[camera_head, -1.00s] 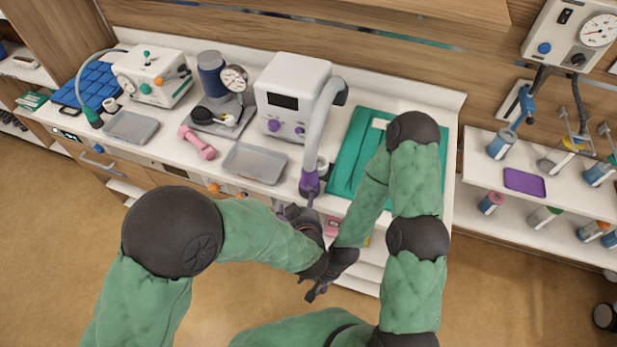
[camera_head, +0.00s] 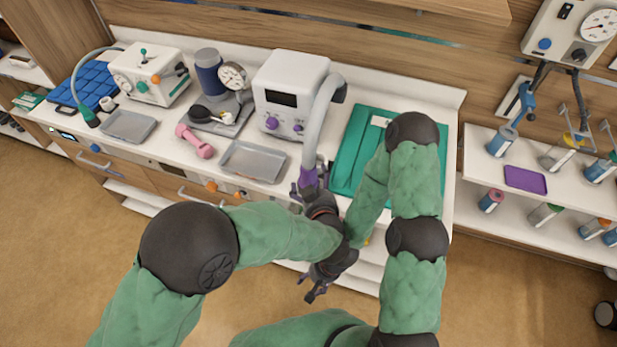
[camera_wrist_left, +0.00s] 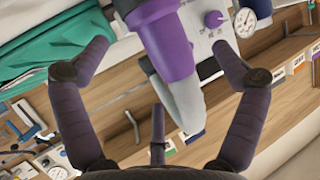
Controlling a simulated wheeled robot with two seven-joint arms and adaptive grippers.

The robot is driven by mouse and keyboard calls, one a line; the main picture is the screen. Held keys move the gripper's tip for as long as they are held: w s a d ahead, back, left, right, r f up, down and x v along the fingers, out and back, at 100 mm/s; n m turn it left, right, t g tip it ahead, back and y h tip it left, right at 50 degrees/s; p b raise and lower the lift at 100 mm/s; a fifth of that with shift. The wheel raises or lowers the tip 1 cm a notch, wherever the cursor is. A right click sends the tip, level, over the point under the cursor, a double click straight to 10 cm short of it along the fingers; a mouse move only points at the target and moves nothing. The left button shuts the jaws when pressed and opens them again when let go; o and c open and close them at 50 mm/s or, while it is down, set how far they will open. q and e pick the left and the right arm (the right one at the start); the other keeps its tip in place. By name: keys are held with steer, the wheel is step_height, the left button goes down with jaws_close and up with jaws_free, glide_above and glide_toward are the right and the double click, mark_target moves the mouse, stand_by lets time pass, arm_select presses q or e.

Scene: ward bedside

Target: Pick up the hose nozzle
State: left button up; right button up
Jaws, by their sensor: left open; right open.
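The purple hose nozzle (camera_head: 309,179) hangs at the end of a grey hose (camera_head: 322,118) from a white machine, at the counter's front edge. In the left wrist view the nozzle (camera_wrist_left: 172,52) is large and lies between my open fingers, with a gap visible on both sides. My left gripper (camera_head: 311,186) is open around the nozzle, and its wrist hides part of the counter edge. My right gripper (camera_head: 314,291) is open and empty, lower down in front of the shelves.
The white machine (camera_head: 291,82) stands behind a grey tray (camera_head: 253,162). A green cloth (camera_head: 352,150) lies to the right. A pink dumbbell (camera_head: 194,141), a gauge stand and another tray (camera_head: 129,126) are to the left. A second hose with a teal nozzle (camera_head: 89,116) hangs at far left.

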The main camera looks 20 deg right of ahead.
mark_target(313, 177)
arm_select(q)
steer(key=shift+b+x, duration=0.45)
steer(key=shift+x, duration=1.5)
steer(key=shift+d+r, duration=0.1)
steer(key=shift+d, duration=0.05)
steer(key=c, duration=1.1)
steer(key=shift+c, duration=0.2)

Goal
Reproduce exactly the run of lines beginning with the one that contains "[camera_head, +0.00s]" and ending with the one that contains "Controlling a simulated". Do not include pictures.

Answer to this task
[camera_head, +0.00s] 
[camera_wrist_left, +0.00s] 
Controlling a simulated wheeled robot with two seven-joint arms and adaptive grippers.

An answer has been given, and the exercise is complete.